Your task — Reproduce each line, exactly, from the one containing "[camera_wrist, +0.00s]" through the end of the material. Exclude pictures.

Data from robot episodes
———
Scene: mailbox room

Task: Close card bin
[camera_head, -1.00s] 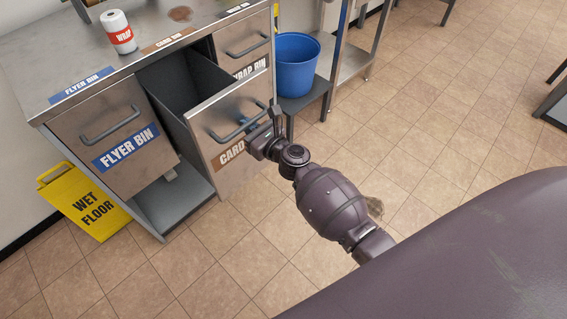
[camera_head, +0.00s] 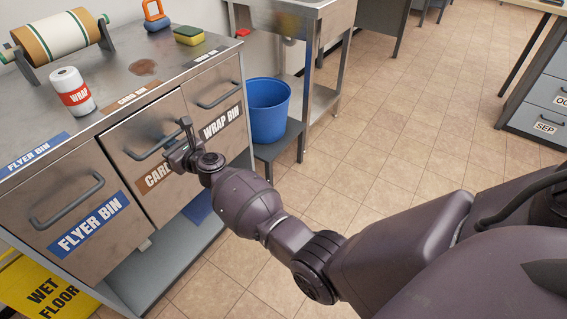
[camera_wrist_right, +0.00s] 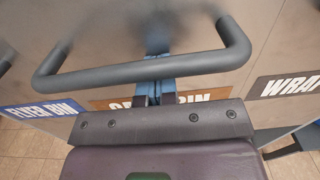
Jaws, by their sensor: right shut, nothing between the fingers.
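The card bin (camera_head: 158,137) is the middle drawer of the metal counter, with a brown label. Its front now sits about level with the flyer bin and wrap bin fronts on either side. My right gripper (camera_head: 186,133) is shut and empty, at the card bin's front by the right part of its handle. In the right wrist view the card bin handle (camera_wrist_right: 150,72) crosses just in front of the fingertips (camera_wrist_right: 154,92), which point at the drawer front. Whether the fingers touch the front is hidden. My left gripper is not in view.
The flyer bin (camera_head: 68,208) is left of the card bin and the wrap bin (camera_head: 214,98) is right. A blue bucket (camera_head: 268,112) sits on a low shelf to the right. A yellow wet floor sign (camera_head: 35,285) stands at left.

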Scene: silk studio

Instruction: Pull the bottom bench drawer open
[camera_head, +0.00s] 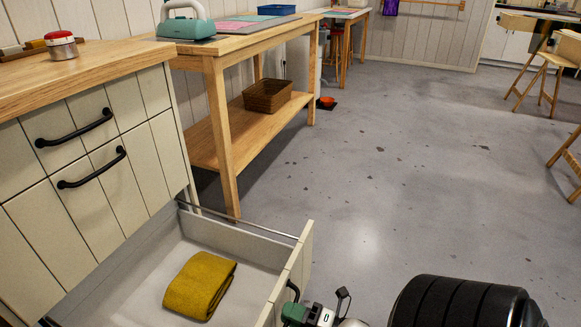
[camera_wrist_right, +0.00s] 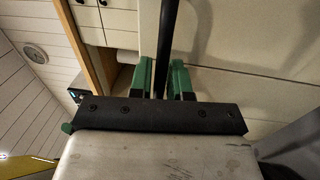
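The bottom bench drawer (camera_head: 240,243) stands pulled far out from the cream bench cabinet (camera_head: 85,180). A folded mustard-yellow cloth (camera_head: 200,286) lies inside it. My right gripper (camera_head: 298,313) is at the outer side of the drawer front, at the bottom of the head view. In the right wrist view, its green fingers (camera_wrist_right: 163,80) sit on either side of the dark bar handle (camera_wrist_right: 168,40), close against it, and look shut on it. My left gripper is not in view.
Two upper fronts with black handles (camera_head: 90,168) are closed. A wooden worktable (camera_head: 235,45) with a basket (camera_head: 267,95) on its lower shelf stands behind the drawer. Grey floor (camera_head: 400,170) to the right is mostly clear. Wooden trestle legs (camera_head: 540,85) stand at the far right.

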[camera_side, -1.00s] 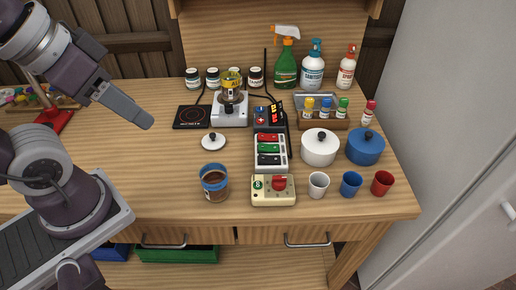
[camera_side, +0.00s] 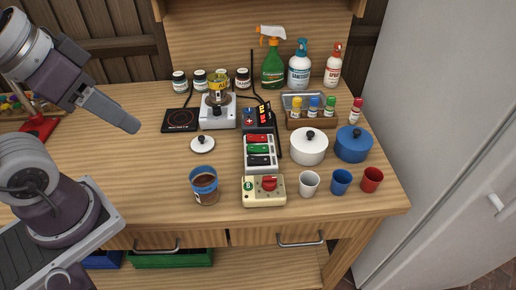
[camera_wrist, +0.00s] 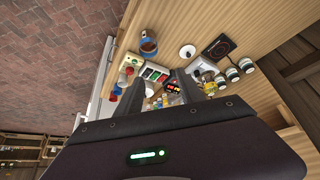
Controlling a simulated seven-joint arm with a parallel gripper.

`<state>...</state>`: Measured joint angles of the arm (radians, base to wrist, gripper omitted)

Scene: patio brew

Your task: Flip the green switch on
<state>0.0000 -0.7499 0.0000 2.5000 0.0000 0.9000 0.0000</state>
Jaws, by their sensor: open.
———
Response below —
[camera_wrist, +0.00s] 
Controlling a simulated seven-joint arm with a parallel gripper.

`<state>...</state>`: Measured joint angles of the arm (radians, base to wrist, gripper omitted)

Scene: patio brew

Your task: Flip the green switch on
<state>0.0000 -0.7499 0.0000 2.5000 0.0000 0.9000 0.0000</state>
Jaws, by their sensor: open.

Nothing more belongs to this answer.